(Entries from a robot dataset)
========

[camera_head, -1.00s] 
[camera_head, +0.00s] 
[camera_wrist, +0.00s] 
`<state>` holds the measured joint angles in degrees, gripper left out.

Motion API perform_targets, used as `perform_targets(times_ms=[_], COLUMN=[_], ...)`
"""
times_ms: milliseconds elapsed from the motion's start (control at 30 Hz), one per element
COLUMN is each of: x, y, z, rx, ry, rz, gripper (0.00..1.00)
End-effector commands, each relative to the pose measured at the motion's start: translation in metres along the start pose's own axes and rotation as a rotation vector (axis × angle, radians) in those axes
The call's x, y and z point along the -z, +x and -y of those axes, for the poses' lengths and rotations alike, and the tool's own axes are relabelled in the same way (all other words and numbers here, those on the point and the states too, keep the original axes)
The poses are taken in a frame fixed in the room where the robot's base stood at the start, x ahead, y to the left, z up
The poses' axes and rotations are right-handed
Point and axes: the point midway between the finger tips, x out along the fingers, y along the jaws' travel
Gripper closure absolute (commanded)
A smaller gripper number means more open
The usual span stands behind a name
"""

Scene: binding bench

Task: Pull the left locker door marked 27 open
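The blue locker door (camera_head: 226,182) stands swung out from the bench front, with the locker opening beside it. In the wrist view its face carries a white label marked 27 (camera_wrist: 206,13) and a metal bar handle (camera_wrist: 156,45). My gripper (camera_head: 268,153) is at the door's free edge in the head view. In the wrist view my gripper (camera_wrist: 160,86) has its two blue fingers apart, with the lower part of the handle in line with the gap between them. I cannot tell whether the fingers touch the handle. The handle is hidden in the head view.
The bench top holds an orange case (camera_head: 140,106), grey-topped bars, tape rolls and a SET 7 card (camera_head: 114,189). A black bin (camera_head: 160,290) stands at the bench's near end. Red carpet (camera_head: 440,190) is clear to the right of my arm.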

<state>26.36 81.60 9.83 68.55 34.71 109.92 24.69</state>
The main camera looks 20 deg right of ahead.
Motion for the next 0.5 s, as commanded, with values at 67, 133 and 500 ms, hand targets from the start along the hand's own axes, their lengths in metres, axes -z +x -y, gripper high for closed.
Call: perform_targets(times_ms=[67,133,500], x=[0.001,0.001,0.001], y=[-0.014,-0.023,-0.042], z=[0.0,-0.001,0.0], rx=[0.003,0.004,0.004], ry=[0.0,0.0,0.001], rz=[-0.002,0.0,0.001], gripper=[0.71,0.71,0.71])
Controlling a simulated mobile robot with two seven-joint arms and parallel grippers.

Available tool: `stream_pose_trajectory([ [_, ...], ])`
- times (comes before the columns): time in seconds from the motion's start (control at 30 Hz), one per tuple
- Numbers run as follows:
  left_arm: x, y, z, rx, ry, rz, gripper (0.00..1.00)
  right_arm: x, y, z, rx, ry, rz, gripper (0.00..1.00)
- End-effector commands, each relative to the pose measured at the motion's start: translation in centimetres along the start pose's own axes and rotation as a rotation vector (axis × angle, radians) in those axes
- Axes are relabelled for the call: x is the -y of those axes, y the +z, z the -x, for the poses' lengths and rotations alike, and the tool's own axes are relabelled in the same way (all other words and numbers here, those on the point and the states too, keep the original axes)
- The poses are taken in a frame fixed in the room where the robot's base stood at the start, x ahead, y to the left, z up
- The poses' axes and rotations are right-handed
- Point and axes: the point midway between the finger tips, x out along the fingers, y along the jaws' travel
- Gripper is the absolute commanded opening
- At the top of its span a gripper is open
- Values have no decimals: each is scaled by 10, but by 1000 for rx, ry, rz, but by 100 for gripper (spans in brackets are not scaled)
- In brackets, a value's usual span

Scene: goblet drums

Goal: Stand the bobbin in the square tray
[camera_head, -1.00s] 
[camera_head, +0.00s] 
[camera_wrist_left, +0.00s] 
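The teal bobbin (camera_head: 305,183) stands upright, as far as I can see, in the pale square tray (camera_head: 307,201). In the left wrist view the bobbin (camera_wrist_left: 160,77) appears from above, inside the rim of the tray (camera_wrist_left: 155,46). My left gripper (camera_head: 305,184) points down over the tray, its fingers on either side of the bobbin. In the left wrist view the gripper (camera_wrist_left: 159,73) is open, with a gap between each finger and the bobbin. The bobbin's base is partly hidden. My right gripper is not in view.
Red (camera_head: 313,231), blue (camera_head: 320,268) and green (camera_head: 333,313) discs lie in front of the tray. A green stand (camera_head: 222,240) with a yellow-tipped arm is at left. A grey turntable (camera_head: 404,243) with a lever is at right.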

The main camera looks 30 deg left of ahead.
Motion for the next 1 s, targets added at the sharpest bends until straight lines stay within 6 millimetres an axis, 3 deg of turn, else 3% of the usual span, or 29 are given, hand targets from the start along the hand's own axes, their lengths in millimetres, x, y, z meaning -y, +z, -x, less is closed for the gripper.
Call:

========

Identify and extract each line of the listing that contains "where".

Exercise solution:
The poses are taken in a frame fixed in the room where the robot's base stood at the start, x ahead, y to the left, z up
- The poses are taken in a frame fixed in the room where the robot's base stood at the start, x ahead, y to the left, z up

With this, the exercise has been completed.